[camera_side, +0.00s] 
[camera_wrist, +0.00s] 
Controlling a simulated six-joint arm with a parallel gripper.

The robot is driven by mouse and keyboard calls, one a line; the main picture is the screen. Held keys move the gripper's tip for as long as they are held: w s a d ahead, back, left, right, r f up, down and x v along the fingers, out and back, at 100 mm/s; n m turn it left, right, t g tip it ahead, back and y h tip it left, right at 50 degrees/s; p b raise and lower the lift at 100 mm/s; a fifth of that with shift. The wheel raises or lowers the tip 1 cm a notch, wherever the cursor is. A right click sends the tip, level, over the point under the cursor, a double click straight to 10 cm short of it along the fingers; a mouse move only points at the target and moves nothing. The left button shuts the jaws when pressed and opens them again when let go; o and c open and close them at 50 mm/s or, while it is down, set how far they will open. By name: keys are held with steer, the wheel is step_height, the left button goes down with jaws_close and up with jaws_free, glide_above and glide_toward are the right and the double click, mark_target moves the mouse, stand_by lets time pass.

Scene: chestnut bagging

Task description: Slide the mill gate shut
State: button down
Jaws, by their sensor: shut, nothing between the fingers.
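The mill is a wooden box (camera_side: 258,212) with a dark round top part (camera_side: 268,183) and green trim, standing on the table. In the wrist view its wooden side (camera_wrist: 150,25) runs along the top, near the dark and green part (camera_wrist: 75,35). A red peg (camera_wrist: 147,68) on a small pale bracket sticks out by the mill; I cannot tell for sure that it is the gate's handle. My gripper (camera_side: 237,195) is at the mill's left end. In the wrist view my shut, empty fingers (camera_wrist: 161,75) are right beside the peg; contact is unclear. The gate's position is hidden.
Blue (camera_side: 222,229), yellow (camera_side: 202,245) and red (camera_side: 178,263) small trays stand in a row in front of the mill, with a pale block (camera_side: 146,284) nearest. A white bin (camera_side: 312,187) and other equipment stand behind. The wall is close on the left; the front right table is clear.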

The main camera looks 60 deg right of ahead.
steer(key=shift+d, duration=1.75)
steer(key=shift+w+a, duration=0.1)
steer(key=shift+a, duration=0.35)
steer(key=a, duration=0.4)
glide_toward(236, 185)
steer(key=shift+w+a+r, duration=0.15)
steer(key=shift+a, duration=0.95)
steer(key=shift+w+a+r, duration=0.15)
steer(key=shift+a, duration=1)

**What is expected**
Please reproduce each line exactly as written.

**Worked solution**
[camera_side, +0.00s] 
[camera_wrist, +0.00s] 
Controlling a simulated six-joint arm with a parallel gripper.

The robot is driven by mouse and keyboard calls, one a line; the main picture is the screen. Held keys move the gripper's tip for as long as they are held: w s a d ahead, back, left, right, r f up, down and x v along the fingers, out and back, at 100 mm/s; n m turn it left, right, t g tip it ahead, back and y h tip it left, right at 50 degrees/s; p b raise and lower the lift at 100 mm/s; a fifth of that with shift. The wheel raises or lowers the tip 1 cm a notch, wherever the cursor is. A right click sends the tip, level, over the point under the cursor, a double click straight to 10 cm short of it along the fingers; a mouse move only points at the target and moves nothing. The left button shuts the jaws when pressed and opens them again when let go; o and c open and close them at 50 mm/s or, while it is down, set how far they will open. By name: keys are held with steer, the wheel is step_height, the left button goes down with jaws_close and up with jaws_free, glide_above and glide_toward are the right and the double click, mark_target moves the mouse, stand_by lets time pass.

Scene: chestnut bagging

Task description: Slide the mill gate shut
State: button down
Jaws, by their sensor: shut, nothing between the fingers.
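The mill is a wooden box (camera_side: 258,212) with a dark round top part (camera_side: 268,183) and green trim, standing on the table. In the wrist view its wooden side (camera_wrist: 150,25) runs along the top, near the dark and green part (camera_wrist: 75,35). A red peg (camera_wrist: 147,68) on a small pale bracket sticks out by the mill; I cannot tell for sure that it is the gate's handle. My gripper (camera_side: 237,195) is at the mill's left end. In the wrist view my shut, empty fingers (camera_wrist: 161,75) are right beside the peg; contact is unclear. The gate's position is hidden.
Blue (camera_side: 222,229), yellow (camera_side: 202,245) and red (camera_side: 178,263) small trays stand in a row in front of the mill, with a pale block (camera_side: 146,284) nearest. A white bin (camera_side: 312,187) and other equipment stand behind. The wall is close on the left; the front right table is clear.

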The main camera looks 60 deg right of ahead.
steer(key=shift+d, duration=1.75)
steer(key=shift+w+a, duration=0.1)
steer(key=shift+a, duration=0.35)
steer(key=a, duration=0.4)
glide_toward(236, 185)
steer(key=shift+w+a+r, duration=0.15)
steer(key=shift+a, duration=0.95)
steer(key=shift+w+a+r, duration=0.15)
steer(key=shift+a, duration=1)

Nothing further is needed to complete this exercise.